# What you have to do
Give the material once more, word for word, without any images.

# Data extract
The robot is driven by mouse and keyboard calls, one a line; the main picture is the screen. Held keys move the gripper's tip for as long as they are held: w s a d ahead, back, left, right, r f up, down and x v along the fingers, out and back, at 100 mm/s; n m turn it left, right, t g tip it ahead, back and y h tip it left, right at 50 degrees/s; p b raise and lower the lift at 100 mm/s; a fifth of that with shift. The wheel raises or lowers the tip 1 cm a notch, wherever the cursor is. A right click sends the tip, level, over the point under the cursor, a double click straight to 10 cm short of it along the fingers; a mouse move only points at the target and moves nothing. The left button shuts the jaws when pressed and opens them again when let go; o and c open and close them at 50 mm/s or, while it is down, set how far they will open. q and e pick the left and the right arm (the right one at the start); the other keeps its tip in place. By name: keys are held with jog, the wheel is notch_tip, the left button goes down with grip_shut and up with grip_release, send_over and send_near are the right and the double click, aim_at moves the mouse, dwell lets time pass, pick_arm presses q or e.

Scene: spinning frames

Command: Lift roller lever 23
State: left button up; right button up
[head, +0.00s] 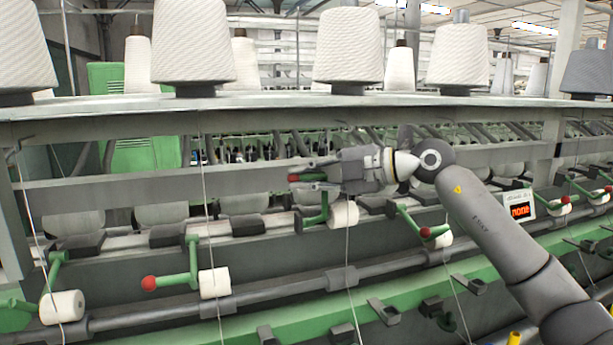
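Several green roller levers with red knobs and white rollers line the machine; no number shows on them. The middle lever (314,216) has its red knob (293,178) higher than its white roller (344,214). My right gripper (303,176) comes in from the right at this knob. Its two fingers point left, one above and one below the knob, with gaps visible, so it looks open. Whether a finger touches the knob cannot be told. Another lever (193,262) at left has its knob (149,283) about level with its roller (214,283). My left gripper is not in view.
A grey beam (130,196) runs behind my right gripper. Large white yarn cones (355,46) stand on the shelf (270,108) above. Thin yarns hang down in front of the machine. A small red display (520,210) sits to the right of my right arm.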

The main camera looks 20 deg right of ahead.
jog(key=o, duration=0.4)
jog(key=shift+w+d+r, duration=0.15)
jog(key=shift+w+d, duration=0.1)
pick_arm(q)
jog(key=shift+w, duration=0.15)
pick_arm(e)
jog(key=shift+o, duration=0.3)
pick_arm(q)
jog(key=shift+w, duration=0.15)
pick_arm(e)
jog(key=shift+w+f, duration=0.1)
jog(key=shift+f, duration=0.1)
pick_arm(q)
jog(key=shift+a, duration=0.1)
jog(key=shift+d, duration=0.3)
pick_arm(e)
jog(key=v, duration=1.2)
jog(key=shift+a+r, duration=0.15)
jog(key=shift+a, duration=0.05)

# Response
The robot is driven by mouse and keyboard calls, one a line; the main picture is the screen. Held keys move the gripper's tip for as long as they are held: w s a d ahead, back, left, right, r f up, down and x v along the fingers, out and back, at 100 mm/s; n m turn it left, right, t g tip it ahead, back and y h tip it left, right at 50 degrees/s; p b raise and lower the lift at 100 mm/s; a fifth of that with shift. The wheel raises or lowers the tip 1 cm a notch, wherever the cursor is. A right click sends the tip, level, over the point under the cursor, a double click straight to 10 cm short of it along the fingers; a mouse move only points at the target and moves nothing. The left button shuts the jaws when pressed and opens them again when let go; o and c open and close them at 50 mm/s or, while it is down, set how far they will open. q and e pick the left and the right arm (the right one at the start); the other keeps its tip in place. By name: keys are held with jog, the wheel is notch_tip, the left button goes down with grip_shut and up with grip_release, send_over and send_near are the right and the double click, aim_at moves the mouse, dwell lets time pass, pick_arm presses q or e.

Scene: spinning frames

Command: Lift roller lever 23
State: left button up; right button up
[head, +0.00s] 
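Several green roller levers with red knobs and white rollers line the machine; no number shows on them. The middle lever (314,216) has its red knob (293,178) higher than its white roller (344,214). My right gripper (303,176) comes in from the right at this knob. Its two fingers point left, one above and one below the knob, with gaps visible, so it looks open. Whether a finger touches the knob cannot be told. Another lever (193,262) at left has its knob (149,283) about level with its roller (214,283). My left gripper is not in view.
A grey beam (130,196) runs behind my right gripper. Large white yarn cones (355,46) stand on the shelf (270,108) above. Thin yarns hang down in front of the machine. A small red display (520,210) sits to the right of my right arm.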

The main camera looks 20 deg right of ahead.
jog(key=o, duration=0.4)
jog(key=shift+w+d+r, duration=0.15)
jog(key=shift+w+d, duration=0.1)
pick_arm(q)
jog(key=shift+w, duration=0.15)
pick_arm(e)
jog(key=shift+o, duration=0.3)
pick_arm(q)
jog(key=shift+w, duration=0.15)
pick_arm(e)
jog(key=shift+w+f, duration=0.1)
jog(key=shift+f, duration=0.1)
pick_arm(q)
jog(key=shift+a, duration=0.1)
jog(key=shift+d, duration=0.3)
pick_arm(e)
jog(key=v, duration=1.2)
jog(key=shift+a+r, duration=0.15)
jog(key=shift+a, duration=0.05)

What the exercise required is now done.